Firstly, To safeguard against mediocre stock selection. When my portfolio had 100 stocks, to invest in one additional stock wasn't too terribly hard because the downside risk was small. This created an tendency to follow ideas without doing my own due diligence. Now that each stock has nearly 5x the concentration, I have to make sure that (a) I read up all about the company (b) wait for the best valuation to create the widest possible margin of safety. (c) Keep track of the stock.

Secondly, To Beat the index. Sounds obvious but when the portfolio had 100 stocks, it resembled the index S&P 500 or the Russell 2000 and I hated the thought that my portfolio resembled the index, an automatic basket of stocks grouped together and weighted by marketcap. Of course I can't tell if the current market is at the top as this chart suggests ( ) or is it the start of a bull run as Arnold Van Den Berg of Century Management recently commented (in the freebie sample from OID.COM), but I know that some of the best investors have gathered market-beating returns from investing in a concentrated portfolio of undervalued stocks without worrying about the market.

This is my current porfolio:
Stocks Percentage %
BRK.B 21.61
BWLD 5.47
C 1.83
DEO 0.73
FNM 0.52
KO 9.97
KONA 2.35
LGBT 0.43
MA 19.88
MORN 1.30
MSFT 2.52
NWEC 0.67
NWS 0.78
PFE 0.62
PRAA 1.84
TASR 1.47
WU 2.79
WWY 0.47
WWYWB 0.09

Cash 24.66
Total 100.00%

Well, it isn't perfect yet. I probably went overboard with BRK-B while MA just couldn't stop growing. I am still sitting on almost 25% cash waiting to slowly build up my positions.

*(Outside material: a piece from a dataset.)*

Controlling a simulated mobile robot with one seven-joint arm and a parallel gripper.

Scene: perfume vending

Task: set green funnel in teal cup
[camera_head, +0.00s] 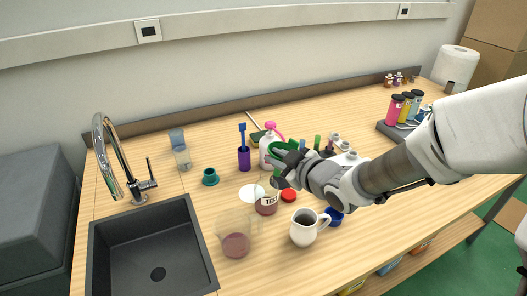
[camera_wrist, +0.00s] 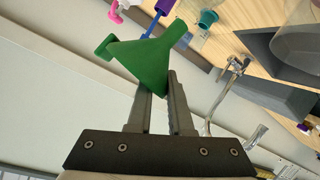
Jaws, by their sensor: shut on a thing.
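The green funnel (camera_wrist: 145,60) is between the two fingertips of my gripper (camera_wrist: 165,90) in the wrist view, and the jaws are shut on it. In the head view the funnel (camera_head: 283,147) shows partly behind my gripper (camera_head: 284,163), above the middle of the counter. The teal cup (camera_head: 210,177) stands on the counter left of my gripper, apart from it, near the sink. It also shows near the top of the wrist view (camera_wrist: 207,18).
A purple cup with a blue brush (camera_head: 244,158) stands between the teal cup and my gripper. A jar (camera_head: 266,205), a red lid (camera_head: 289,195), a white mug (camera_head: 305,228) and a clear beaker (camera_head: 236,243) are in front. The sink (camera_head: 152,250) and faucet (camera_head: 110,155) are at left.

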A couple of additional notes:

* NWEC is a Risk-Merger arbitrage, with about a 4% spread + 3% dividend yield. Will last till 2007.

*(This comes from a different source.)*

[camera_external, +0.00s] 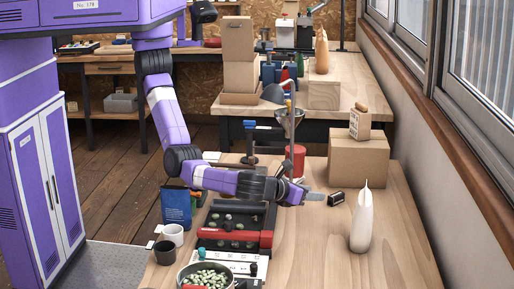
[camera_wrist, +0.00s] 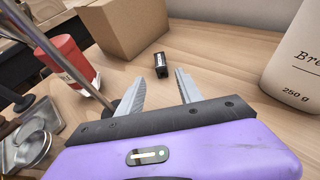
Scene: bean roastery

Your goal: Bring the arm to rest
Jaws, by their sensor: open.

* Kona is the most speculative pick, wildly popular concept restaurant fusing Sushi with Grill (Yummy!) with great margins due to higher alcohol attach rate, negative cash flow, negative EPS, and growing rapidly, it has only 14 restaurants!

In conclusion, after three years of diversification, I am ready for the next three years of scary focused investing. I hope to report back with good success this time next year on the progress.